Branagh’s film at least lets audiences know what they’re in for early on; the opening scenes are suspiciously keen to inundate viewers with relentless chit-chat, largely filmed in the most basically functional shot-reverse-shot style. Exposition is fielded out here with a tiresome urgency, though at least there’s a surprising lack of proper nouns for the audience to keep track of.
Nevertheless, Artemis Fowl’s flatly featureless script – penned by Irish playwright Conor McPherson and Hamish McColl (Paddington, Dad’s Army) – underlines a prevailing vibe of algorithmic anonymity. If director Branagh is more often a reliable craftsman than an inspired artiste, even that modest label scarcely feels fitting here; this is pure, beige filmmaking-by-committee.
If it can even hope to achieve a fraction of Harry Potter‘s success – which, obviously, it can’t – where is the necessary wonder and excitement? The film’s charmless set-pieces too often invoke the sloppy dynamism of early-2000s fantasy cinema, complete with obnoxious speed-ramping – admittedly, it’s part of plot in this case – and pointlessly unmotivated, sweeping digital camera movements.

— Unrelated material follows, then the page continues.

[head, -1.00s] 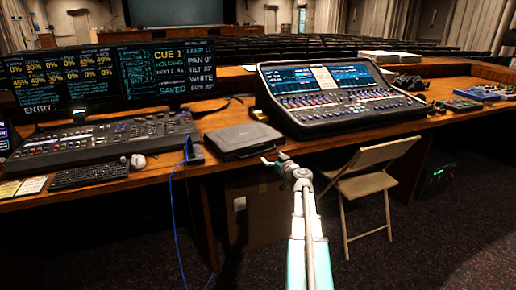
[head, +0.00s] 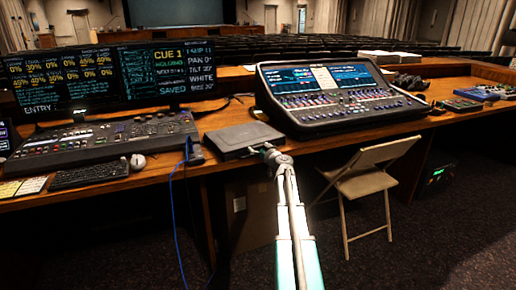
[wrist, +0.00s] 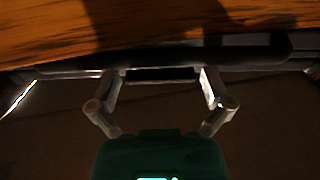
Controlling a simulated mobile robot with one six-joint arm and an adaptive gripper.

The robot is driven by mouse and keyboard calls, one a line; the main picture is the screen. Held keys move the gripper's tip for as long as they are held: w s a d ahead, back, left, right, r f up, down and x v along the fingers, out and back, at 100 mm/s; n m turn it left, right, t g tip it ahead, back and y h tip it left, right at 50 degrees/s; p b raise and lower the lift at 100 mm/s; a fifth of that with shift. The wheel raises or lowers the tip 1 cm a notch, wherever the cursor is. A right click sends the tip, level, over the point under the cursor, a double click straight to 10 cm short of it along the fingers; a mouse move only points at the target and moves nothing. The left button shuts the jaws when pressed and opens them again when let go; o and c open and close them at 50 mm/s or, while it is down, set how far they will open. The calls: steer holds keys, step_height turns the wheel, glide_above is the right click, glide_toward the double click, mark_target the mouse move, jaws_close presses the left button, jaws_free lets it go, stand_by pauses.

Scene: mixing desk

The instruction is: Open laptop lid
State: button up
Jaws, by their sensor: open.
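The closed laptop (head: 240,138) is a dark, flat slab on the wooden desk, between the lighting console and the sound mixer. My gripper (head: 262,150) is at the laptop's front edge, near its right front corner. In the wrist view my gripper (wrist: 163,76) has its two fingers spread apart with nothing seen between them but a dark edge. That dark front edge of the laptop (wrist: 250,52) runs across just beyond the fingertips. I cannot tell whether the fingertips touch it. The lid is down.
The sound mixer (head: 335,100) stands right of the laptop, and the lighting console (head: 100,142) stands left. A blue cable (head: 175,205) hangs over the desk front. A folding chair (head: 365,183) stands on the floor to the right of my arm.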

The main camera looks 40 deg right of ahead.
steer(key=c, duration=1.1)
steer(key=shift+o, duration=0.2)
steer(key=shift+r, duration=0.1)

This is a film where what passes for unique is a scene in which Gad’s character eats dirt in order to tunnel his way underground, in turn “defecating” said dirt from the ambiguous, Disney-friendly region approximating his anus. Elsewhere, what passes for restraint is a surprising refusal to contrive a romance between Artemis and elven recon officer Holly Short (Lara McDonnell), given how utterly conditioned audiences are to expect Male Lead #1 and Female Lead #1 to be paired off. It’s a small success, but one worth noting regardless.
What perhaps sinks Artemis Fowl above all other transgressions, however, is how aggressively it fails the titular character himself. Fans of the paperback franchise have already cried foul (sorry) that the big-screen version sanitises the more mischievous and unlikable aspects of his character, but even as purely presented here, he’s decidedly less interesting than at least three or four other main characters.
Given how the movie’s focus shifts around willy-nilly, Artemis often feels like a supporting character in his own movie. Though a few early scenes suggest Shaw’s got the smug moxie to make the part his own, he’s ultimately asked to take a backseat to both the large ensemble and a heap of digitally-created bombast. By film’s end, it’s clear the focus should’ve instead been trained on Holly, a far more appealing character and one performed with sure conviction by McDonnell.
The real show-stealer, however – though that term feels rather generous – is in fact Josh Gad, whose hyperactive performance as Diggums desperately tries to inject the programmatic action and drama with something approaching personality. Dropping pop-culture references left-and-right and riffing casually enough to almost convince it was improvised, there’s an appealing looseness to his work here which basically makes him feel like he’s in another movie entirely.
Given that Gad’s saddled with handling exposition-spitting voiceover narration duties and also fronting a monochrome framing device throughout the movie – one which has an unmistakable whiff of reshoots – he acquits himself better against greater adversity than anyone else in the movie.
But Artemis Fowl’s real star attractions are largely left to their own devices; Farrell spends the bulk of the movie sequestered in a single room, and even his few scenes opposite Shaw fail to elicit anything implying a convincing familial bond. Judi Dench meanwhile gets a surprising amount of screen time as elven Commander Julius Root, sporting a vaguely comical attempt at an Irish accent, though spending most of her movie tenure staring into the middle-distance in a handful of green screen sets.
And yet all things considered, there is a fringe adequacy to this film’s production, forgetting the script for a moment. It was clearly framed, lit, and shot by consummate professionals, while the production design of the Fowl house is really quite gorgeous, and for the most part the visual effects deliver exactly the fidelity you’d expect from such a high-price picture.
But powered by such a listless script as it is, the action lands with little excitement, and the big character moments similarly rouse little more than a disinterested shrug. To its minor “credit,” it at least clocks in at a svelte 95 minutes, and surprisingly ends without a post-credits tease for future attractions – perhaps because Disney knows this thing is categorically dead-on-arrival.
Technically competent yet crippled by an atrociously lazy screenplay, Artemis Fowl’s generic YA fantasy shenanigans induce unintended laughs and exasperated sighs in near-equal measure.